Wednesday, May 1, 2013

Irrational

  Hopefully tomorrow morning I will climb into my car and head  towards Memphis Tenn. to participate one more time in the  Beale Street Blast.  The Blast is a street preacher's convention of sorts in which  roughly 80 or so of us will  take to Beale Street to minister during the  Memphis in May  music festival.  If this  year is anything like past years, a  sizable portion of the crowd will  scream, throw stuff, show off their bodies , etc.  We will be called  hateful, judgmental and a variety of other names while we stand there and  , with varying degrees of patience, try to tell them of 'righteousness, temperance, and judgment to come'.
  It's really quite irrational. I mean, I disagree with their drinking, but I don't  scream at them about it. I don't call the police on them. I don't say hateful things to them.  Unregenerate mankind's resistance to the gospel  has always been interesting to me.  God loves them, and has given them his Son, but because it runs afoul of their  sin, they react to his grace with   unfeigned hatred.
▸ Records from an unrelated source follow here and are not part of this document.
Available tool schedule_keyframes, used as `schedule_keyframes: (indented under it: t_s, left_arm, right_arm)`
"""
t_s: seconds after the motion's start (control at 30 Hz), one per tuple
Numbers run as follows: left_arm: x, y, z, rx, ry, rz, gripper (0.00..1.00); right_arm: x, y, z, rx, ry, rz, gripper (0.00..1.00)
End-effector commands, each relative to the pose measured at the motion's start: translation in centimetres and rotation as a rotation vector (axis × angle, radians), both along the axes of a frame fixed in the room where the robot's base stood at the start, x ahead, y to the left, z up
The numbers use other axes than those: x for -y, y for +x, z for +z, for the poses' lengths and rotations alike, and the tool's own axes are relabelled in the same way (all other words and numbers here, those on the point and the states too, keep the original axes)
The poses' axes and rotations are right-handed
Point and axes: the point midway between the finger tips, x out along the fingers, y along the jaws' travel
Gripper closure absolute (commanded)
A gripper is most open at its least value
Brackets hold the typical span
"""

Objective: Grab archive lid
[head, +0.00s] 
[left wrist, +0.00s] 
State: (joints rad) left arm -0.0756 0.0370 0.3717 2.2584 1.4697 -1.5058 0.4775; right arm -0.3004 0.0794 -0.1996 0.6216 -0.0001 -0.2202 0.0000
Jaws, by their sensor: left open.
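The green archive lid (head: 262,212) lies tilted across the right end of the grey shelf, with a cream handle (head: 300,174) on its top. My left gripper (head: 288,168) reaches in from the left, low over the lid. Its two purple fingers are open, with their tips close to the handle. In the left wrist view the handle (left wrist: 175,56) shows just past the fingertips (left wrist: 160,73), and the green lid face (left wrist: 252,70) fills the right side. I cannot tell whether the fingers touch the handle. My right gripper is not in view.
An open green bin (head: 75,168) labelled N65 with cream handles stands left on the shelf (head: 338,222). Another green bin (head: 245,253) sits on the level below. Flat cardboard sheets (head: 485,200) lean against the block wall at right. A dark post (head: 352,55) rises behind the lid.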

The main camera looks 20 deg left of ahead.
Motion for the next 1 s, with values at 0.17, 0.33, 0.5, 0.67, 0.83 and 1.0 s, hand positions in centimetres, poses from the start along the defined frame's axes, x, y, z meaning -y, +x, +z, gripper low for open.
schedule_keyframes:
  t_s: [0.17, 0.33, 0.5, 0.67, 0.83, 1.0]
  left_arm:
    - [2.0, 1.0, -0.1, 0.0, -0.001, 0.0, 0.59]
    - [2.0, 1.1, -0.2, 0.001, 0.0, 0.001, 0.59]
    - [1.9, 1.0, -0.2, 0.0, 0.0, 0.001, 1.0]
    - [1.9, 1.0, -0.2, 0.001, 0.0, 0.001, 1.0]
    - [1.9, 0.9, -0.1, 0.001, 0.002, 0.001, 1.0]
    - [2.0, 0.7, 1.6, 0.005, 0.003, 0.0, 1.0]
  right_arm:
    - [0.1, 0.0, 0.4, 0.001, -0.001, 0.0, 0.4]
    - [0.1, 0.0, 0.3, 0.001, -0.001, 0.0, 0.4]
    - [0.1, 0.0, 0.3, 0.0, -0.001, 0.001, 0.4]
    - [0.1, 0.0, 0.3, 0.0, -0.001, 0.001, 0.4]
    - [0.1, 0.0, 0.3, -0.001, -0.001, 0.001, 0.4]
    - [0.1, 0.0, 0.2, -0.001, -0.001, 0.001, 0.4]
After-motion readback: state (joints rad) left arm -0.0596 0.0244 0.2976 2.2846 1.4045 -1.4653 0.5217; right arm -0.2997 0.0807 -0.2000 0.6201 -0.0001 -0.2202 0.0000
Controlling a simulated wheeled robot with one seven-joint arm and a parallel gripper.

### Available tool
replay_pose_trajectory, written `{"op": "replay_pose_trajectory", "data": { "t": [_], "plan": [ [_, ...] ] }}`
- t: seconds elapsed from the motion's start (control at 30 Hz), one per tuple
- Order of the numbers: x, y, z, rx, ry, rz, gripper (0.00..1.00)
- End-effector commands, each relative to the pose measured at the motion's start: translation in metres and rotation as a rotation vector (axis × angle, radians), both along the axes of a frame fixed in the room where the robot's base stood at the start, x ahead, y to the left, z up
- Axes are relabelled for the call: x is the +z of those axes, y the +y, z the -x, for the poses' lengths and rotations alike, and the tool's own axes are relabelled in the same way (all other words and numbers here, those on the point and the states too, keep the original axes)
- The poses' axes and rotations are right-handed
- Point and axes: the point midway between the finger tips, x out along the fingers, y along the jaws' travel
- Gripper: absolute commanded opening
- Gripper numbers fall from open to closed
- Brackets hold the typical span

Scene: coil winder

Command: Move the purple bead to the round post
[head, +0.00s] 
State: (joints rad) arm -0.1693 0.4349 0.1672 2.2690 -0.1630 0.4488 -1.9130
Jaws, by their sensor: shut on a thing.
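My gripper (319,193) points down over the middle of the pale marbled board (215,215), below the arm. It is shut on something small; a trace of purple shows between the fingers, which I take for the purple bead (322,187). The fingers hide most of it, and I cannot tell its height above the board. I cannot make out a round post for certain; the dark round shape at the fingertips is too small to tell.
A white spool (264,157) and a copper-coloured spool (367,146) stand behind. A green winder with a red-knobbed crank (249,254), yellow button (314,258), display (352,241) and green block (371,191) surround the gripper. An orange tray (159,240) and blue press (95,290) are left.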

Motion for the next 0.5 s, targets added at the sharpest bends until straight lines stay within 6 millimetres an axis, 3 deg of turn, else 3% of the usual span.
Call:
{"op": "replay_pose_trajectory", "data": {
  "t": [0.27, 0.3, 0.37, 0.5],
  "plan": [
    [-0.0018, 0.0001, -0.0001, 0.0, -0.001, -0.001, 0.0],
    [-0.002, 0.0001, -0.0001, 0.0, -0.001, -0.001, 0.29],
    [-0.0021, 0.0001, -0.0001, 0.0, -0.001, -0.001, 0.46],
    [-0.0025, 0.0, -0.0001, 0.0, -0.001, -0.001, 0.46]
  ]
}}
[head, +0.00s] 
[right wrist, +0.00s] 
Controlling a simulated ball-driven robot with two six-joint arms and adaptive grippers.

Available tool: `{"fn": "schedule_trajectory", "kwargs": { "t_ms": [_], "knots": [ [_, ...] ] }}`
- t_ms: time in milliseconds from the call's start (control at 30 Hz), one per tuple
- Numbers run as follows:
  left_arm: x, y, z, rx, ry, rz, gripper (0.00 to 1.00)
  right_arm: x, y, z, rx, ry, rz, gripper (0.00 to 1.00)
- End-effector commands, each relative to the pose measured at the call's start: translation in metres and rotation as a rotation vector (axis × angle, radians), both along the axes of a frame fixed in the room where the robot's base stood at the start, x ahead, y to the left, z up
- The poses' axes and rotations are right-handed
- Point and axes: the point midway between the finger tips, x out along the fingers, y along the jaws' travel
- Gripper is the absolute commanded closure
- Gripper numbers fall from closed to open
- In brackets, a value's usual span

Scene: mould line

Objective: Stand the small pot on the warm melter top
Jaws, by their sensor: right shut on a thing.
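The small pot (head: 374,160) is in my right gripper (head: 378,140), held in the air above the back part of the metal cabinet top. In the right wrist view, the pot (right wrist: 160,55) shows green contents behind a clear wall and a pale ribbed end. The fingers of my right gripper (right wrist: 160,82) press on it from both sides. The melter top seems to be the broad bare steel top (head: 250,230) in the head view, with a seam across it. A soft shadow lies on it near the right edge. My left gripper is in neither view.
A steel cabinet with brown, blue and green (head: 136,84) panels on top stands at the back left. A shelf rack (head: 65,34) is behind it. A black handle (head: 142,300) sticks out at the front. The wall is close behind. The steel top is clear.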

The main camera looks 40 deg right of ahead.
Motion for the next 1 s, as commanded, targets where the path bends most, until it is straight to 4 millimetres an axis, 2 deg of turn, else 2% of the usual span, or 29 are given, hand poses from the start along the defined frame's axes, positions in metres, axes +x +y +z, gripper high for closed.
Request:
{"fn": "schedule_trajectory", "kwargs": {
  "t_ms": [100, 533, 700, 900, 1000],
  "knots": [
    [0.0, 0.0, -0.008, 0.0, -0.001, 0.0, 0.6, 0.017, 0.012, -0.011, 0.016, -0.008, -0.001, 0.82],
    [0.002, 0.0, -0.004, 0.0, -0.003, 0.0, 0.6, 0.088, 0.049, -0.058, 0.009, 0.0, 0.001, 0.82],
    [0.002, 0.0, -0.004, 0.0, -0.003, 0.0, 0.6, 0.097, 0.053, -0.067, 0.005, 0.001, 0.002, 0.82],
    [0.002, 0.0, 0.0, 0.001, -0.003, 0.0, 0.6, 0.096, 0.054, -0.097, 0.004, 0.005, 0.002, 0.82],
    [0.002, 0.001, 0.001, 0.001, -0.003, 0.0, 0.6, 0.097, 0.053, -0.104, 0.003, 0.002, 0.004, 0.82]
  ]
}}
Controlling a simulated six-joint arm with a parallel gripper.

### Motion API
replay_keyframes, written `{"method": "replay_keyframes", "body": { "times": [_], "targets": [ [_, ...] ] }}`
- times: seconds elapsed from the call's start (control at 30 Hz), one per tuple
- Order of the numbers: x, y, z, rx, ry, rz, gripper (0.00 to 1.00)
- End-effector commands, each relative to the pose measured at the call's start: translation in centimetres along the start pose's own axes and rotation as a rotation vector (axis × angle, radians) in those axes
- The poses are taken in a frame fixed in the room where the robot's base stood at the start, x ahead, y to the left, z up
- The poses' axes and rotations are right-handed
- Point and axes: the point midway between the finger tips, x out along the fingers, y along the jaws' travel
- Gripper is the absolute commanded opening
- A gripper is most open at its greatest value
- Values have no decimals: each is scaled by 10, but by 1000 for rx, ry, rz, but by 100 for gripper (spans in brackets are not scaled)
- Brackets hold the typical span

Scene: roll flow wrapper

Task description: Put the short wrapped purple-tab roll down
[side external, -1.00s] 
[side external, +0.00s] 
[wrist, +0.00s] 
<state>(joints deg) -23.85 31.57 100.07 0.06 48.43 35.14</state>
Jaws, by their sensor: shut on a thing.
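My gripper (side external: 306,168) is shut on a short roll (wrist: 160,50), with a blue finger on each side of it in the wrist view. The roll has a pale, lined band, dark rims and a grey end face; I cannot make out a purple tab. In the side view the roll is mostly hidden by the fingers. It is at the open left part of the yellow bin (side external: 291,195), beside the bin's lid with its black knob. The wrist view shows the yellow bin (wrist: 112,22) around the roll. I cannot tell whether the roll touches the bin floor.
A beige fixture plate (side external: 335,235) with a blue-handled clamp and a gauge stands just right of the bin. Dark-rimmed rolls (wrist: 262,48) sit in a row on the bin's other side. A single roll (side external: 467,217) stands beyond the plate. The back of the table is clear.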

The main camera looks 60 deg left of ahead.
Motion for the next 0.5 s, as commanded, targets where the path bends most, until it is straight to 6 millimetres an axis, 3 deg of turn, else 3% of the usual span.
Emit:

For almost 18 years I've watched this, and to be honest, hostility is  easier to deal with than apathy.  So I embrace their hostility.
   But let me clue in on a little secret of street preaching. We're not out there for them. By that I mean  two things. First, we are out there for the Lord Jesus Christ, regardless of the results. But also, we aren't out there for the  screamers and  hecklers and flashers. We are out there for that one or two guys standing  on the edge of the crowd listening to every word we say. We are out there for the people that will approach us  after we preach and engage us in conversation. We are out there for the ones that are pretending not to listen.   All those other guys are just  the noise you have to put up with to be able to minister. And it is an honour to be able to minister to the lost on their own turf.

2 comments:

Naysayer said...

Didn't realise that was here so quickly. I'll be praying for you, brother.

Michael S. Alford said...

You would have enjoyed the 'in-house' preaching. People have a misconception of street preachers, and when you get a bunch of us together and let us preach to each other, you see the real heart necessary to sustain yourself in this sort of ministry. As the videos become available I'll send them your way.